### What needs to be done:
Copy out all lines that hold "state".

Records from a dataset
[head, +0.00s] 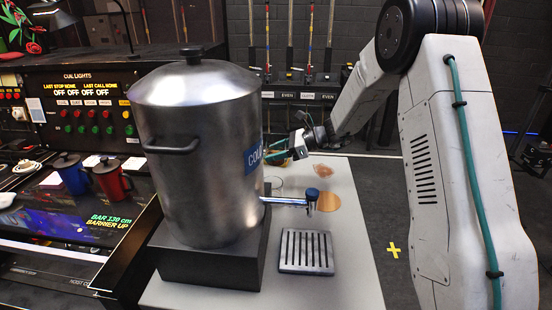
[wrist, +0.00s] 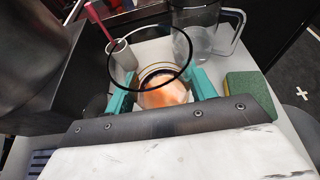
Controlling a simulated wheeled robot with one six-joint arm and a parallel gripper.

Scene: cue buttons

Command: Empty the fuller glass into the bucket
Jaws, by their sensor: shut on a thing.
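My gripper (wrist: 162,94) is shut on a clear glass (wrist: 150,54) with a dark rim, which stands between the teal fingers in the wrist view. Orange colour shows low inside or through the glass; I cannot tell its liquid level. In the head view, my gripper (head: 285,155) is behind the urn and partly hidden by it. A clear jug (wrist: 200,35) with a handle stands beyond the held glass, to the right. A second glass for comparison is not clearly seen. I cannot make out a bucket in either view.
A large steel urn (head: 195,120) on a black block has a tap (head: 310,197) above a slotted drip tray (head: 306,252). A round wooden coaster (head: 328,202) lies nearby. A green sponge (wrist: 247,88) and a small pot (wrist: 122,54) with a pink-handled tool flank the glass.

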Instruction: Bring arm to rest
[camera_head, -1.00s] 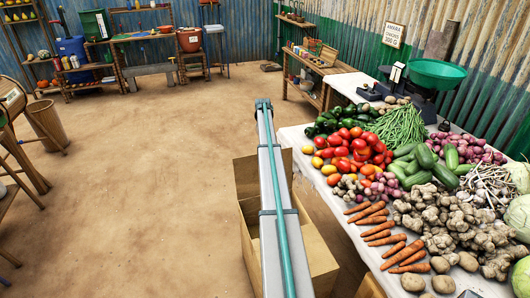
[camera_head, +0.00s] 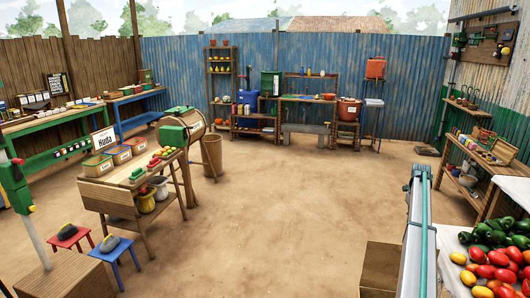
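My gripper is not in this view, so its fingers and anything in them are hidden from me. A long grey beam with a teal line along it rises at the lower right, beside the vegetable table. It looks like part of my own body, but I cannot tell whether it belongs to the arm.
A vegetable table (camera_head: 455,285) with tomatoes (camera_head: 497,270) and green peppers (camera_head: 490,236) is at the lower right, near a cardboard box (camera_head: 380,268). A wooden table (camera_head: 118,190) and two stools (camera_head: 117,247) stand left. The middle dirt floor (camera_head: 285,215) is clear.

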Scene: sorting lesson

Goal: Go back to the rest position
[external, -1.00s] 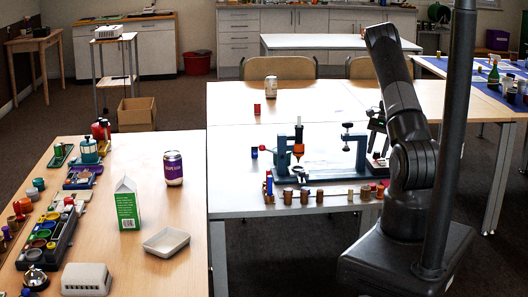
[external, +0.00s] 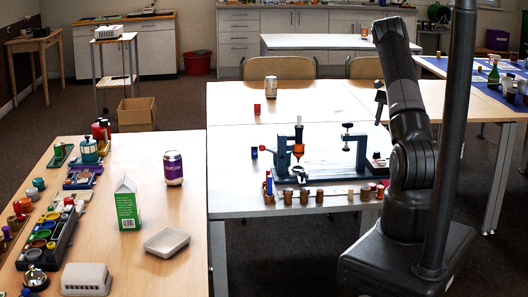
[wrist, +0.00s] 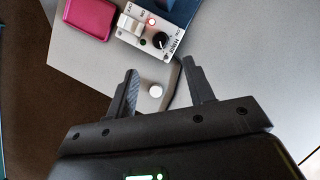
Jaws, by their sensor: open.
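My gripper (wrist: 163,84) is open and empty in the wrist view, its two dark fingers spread apart over a grey tabletop. In the external view my gripper (external: 380,94) shows small and dark, close to my folded arm, above the right part of the middle table (external: 232,185). Its fingers are too small to make out there.
A white device with a knob (wrist: 150,34) and a pink case (wrist: 90,17) lie beyond the fingers. The blue-grey clamp rig (external: 330,178) stands on the middle table, with a row of small cylinders in front. The left table holds a carton (external: 127,205), a can (external: 173,168) and an empty tray (external: 166,242).

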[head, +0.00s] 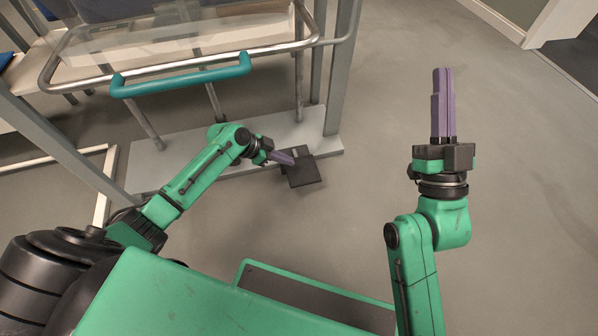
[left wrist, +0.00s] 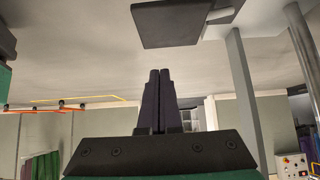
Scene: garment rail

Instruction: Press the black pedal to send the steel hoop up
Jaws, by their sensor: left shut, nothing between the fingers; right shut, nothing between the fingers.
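The black pedal (head: 304,175) is a flat dark plate at the front edge of the grey base, near the foot of a post. It also shows at the top of the left wrist view (left wrist: 183,28). My left gripper (head: 291,160) is shut and empty, its purple fingertips overlapping the pedal's left part in the head view. In the left wrist view a gap shows between the fingertips (left wrist: 159,72) and the pedal, so contact is not visible. The steel hoop (head: 75,82) is level, at the upper left, with a teal grip (head: 180,81) on its front. My right gripper (head: 443,72) is shut and empty.
The grey base plate (head: 310,128) and upright post (head: 340,70) stand close beside the pedal. A white floor frame (head: 103,190) lies at the left. The floor (head: 520,170) at the right is clear. A control box (left wrist: 292,166) shows in the left wrist view.

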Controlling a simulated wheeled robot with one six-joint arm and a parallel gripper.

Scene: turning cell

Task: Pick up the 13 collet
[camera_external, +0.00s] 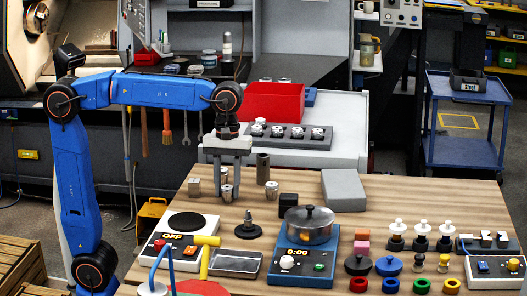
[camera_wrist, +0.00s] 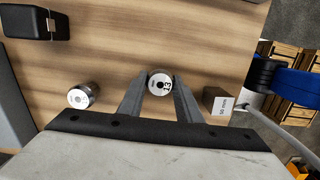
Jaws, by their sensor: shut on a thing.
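The 13 collet (camera_wrist: 159,84) is a small silver cylinder with "13" on its pale top face. In the wrist view it sits between the two grey fingertips of my gripper (camera_wrist: 160,88), which is shut on it. In the external view my gripper (camera_external: 227,188) points straight down at the table, with a collet (camera_external: 227,193) low between its fingers. Whether its base touches the wood is unclear. Another silver collet (camera_external: 271,188) stands apart to the right and shows at left in the wrist view (camera_wrist: 82,96). A further collet (camera_external: 224,175) shows behind the fingers.
A small labelled block (camera_external: 194,187) stands close left of my gripper, at right in the wrist view (camera_wrist: 217,104). A dark cylinder (camera_external: 263,168), black block (camera_external: 288,204) and grey box (camera_external: 344,190) stand to the right. A hotplate (camera_external: 185,222) lies in front. Bare wood separates them.

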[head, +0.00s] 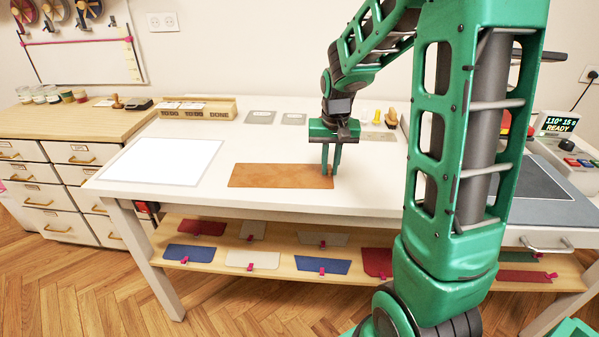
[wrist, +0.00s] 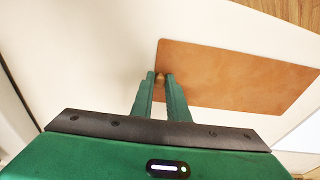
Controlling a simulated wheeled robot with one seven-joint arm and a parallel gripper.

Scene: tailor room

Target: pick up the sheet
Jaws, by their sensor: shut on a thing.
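The sheet (head: 275,175) is a flat tan-brown rectangle, leather-like, lying on the white table. In the wrist view the sheet (wrist: 230,78) stretches from between my fingertips towards the right. My gripper (head: 329,172) points down at the right end of the sheet in the head view. In the wrist view my gripper (wrist: 160,78) has its fingertips shut on the sheet's edge near one corner. The small pinched part is partly hidden by the fingers. The sheet looks flat on the table; I cannot tell any lift.
A white panel (head: 163,160) lies left of the sheet on the table (head: 212,197). A wooden sorting box (head: 195,107), grey cards (head: 260,117) and small items stand along the back. A dark press (head: 550,185) is at the right. The shelf (head: 205,240) below holds coloured swatches.

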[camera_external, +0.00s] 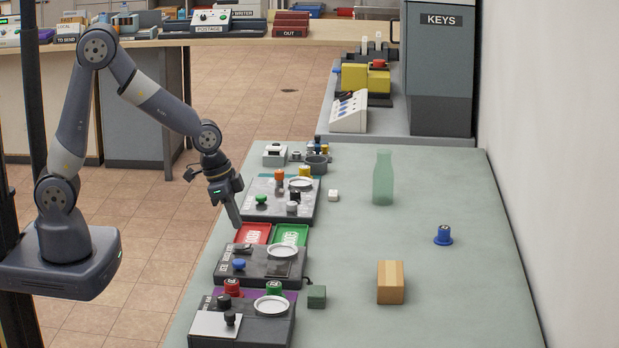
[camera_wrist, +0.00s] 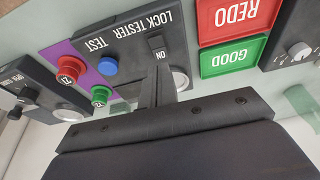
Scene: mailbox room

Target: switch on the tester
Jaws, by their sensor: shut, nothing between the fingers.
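The lock tester (camera_external: 262,262) is a dark box on the green-grey table, with a blue button (camera_external: 239,264), a dark switch (camera_external: 242,249) and a pale round dish (camera_external: 283,251). In the wrist view its panel reads "LOCK TESTER", with "TEST" by the blue button (camera_wrist: 107,66) and a dark rocker switch (camera_wrist: 157,43) marked "ON". I cannot tell which way the rocker is set. My gripper (camera_external: 238,225) is shut and empty, pointing down just above the tester's far edge. In the wrist view its fingertips (camera_wrist: 154,84) are close to the switch; contact cannot be told.
A red REDO tray (camera_external: 255,233) and a green GOOD tray (camera_external: 291,234) lie just beyond the tester. Dark boxes with knobs stand before and behind it. Red (camera_wrist: 70,70) and green (camera_wrist: 100,95) knobs sit on a purple strip.

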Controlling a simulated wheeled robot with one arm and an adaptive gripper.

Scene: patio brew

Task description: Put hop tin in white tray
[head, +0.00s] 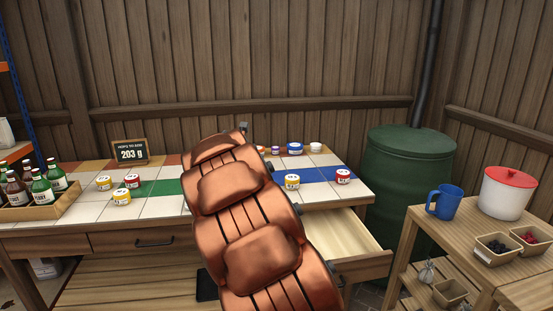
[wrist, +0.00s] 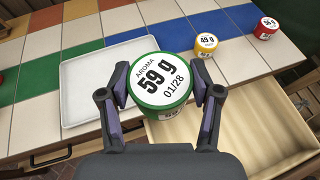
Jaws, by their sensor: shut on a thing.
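My gripper (wrist: 160,98) is shut on a round green hop tin (wrist: 158,76) in the wrist view. Its white lid reads AROMA, 59 g, 01/28 and faces the camera. The white tray (wrist: 88,88) lies on the tiled table just left of the tin, and the part of it that shows is empty. The tin overlaps the tray's right edge in the picture; its height above the table is hard to tell. In the head view my copper-coloured arm hides the gripper, the tin and the tray.
A yellow tin (wrist: 206,44) and a red tin (wrist: 266,28) stand right of the tray. More small tins (head: 121,197) stand on the table's left part. A drawer (head: 345,237) hangs open below the table's right front. A sign (head: 131,152) reads 203 g.

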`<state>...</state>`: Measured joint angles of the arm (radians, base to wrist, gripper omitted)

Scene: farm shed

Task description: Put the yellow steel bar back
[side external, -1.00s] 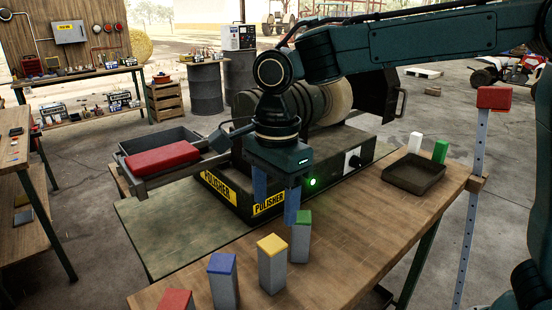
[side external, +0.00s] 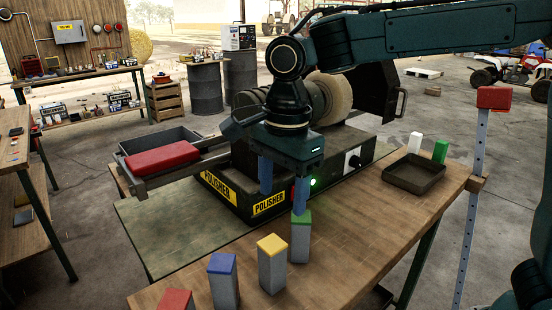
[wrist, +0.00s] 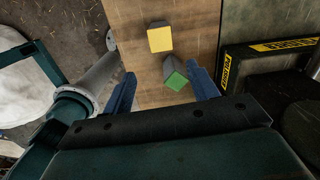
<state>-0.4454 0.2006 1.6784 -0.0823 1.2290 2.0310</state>
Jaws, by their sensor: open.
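The yellow steel bar (side external: 272,268) is a grey upright block with a yellow top, standing on the wooden bench in a row of similar bars. Its yellow top (wrist: 160,38) shows in the wrist view, beyond the green-topped bar. My gripper (side external: 283,200) is open and empty, pointing down. It is above the bench at the polisher's front, behind the yellow bar. In the wrist view the green-topped bar (wrist: 175,77) appears between my two fingers (wrist: 164,88), nearer the right one. In the side view a fingertip overlaps its green top; I cannot tell whether they touch.
Blue-topped (side external: 222,282) and red-topped (side external: 176,299) bars stand left of the yellow one. The polisher (side external: 225,198) is behind the row. A dark tray (side external: 414,187) lies at the right, with white (side external: 415,143) and green (side external: 441,151) blocks behind it. The bench right of the row is clear.

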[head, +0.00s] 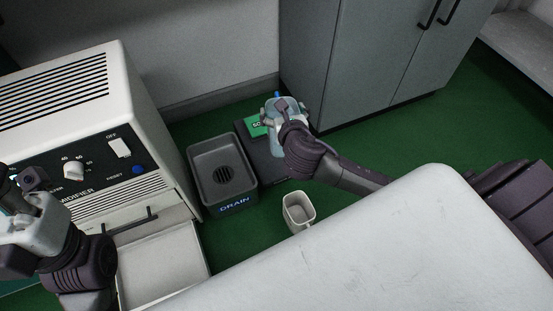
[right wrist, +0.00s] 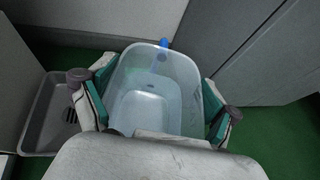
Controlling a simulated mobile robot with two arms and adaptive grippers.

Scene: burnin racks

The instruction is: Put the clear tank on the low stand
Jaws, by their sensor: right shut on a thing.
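The clear tank (head: 273,108) is a pale blue see-through bin with a blue tip at its far rim. My right gripper (head: 286,112) is shut on it, and the right wrist view shows the tank (right wrist: 150,105) upright between the two fingers. The low stand (head: 253,157) is a dark, low block on the floor with a green label, partly hidden by the tank and my right arm. The tank overlaps the stand in the head view; I cannot tell whether it touches it. My left gripper (head: 22,205) is at the left edge, its fingers unclear.
A grey drain basin (head: 205,150) stands just left of the stand. A white dehumidifier (head: 85,100) with an open drawer (head: 165,262) is further left. A grey cabinet (head: 370,50) stands close on the right. A small pale jug (head: 298,210) stands on the green floor in front.

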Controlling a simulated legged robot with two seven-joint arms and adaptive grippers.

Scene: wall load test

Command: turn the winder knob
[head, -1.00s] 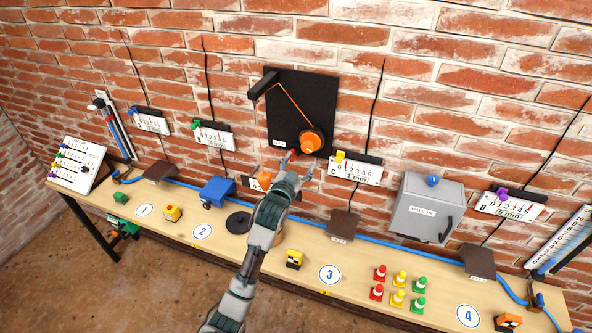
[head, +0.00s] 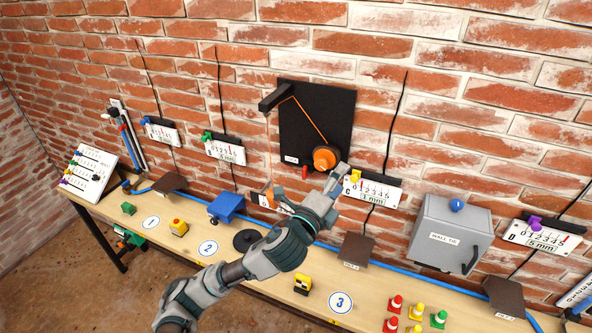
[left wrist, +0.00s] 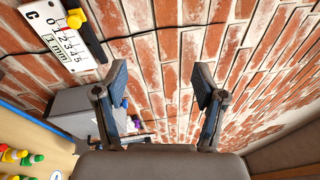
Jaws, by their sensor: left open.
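The orange round winder knob (head: 325,157) sits at the lower right of a black wall panel (head: 318,110). An orange cord runs from the knob up to a black arm (head: 275,97) at the panel's top left. A small red piece (head: 305,172) shows just below and left of the knob. My left gripper (head: 340,180) is just below and right of the knob, near gauge C (head: 372,190). The left wrist view shows its two fingers (left wrist: 161,85) apart with nothing between them. The knob is not in that view. My right gripper is in neither view.
Gauge C, with a yellow clip, also shows in the left wrist view (left wrist: 62,35). A grey wall box (head: 450,232) is to the right.

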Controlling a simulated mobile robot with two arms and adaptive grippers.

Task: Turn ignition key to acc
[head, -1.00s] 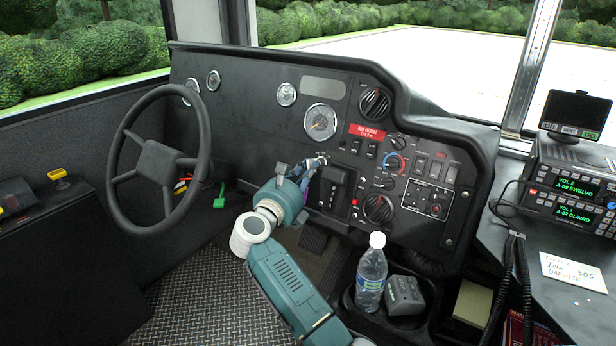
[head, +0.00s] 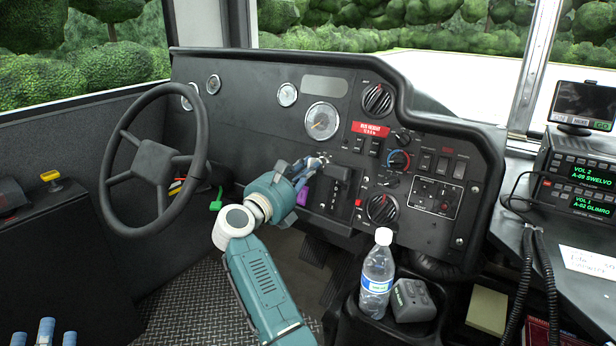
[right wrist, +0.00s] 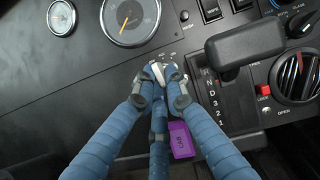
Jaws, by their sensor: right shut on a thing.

### Answer:
`<state>...</state>`: Measured joint angles of the arm (radians, base to wrist, gripper omitted)
<state>-0.4454 0.2006 1.6784 -0.0823 1.2290 2.0310</state>

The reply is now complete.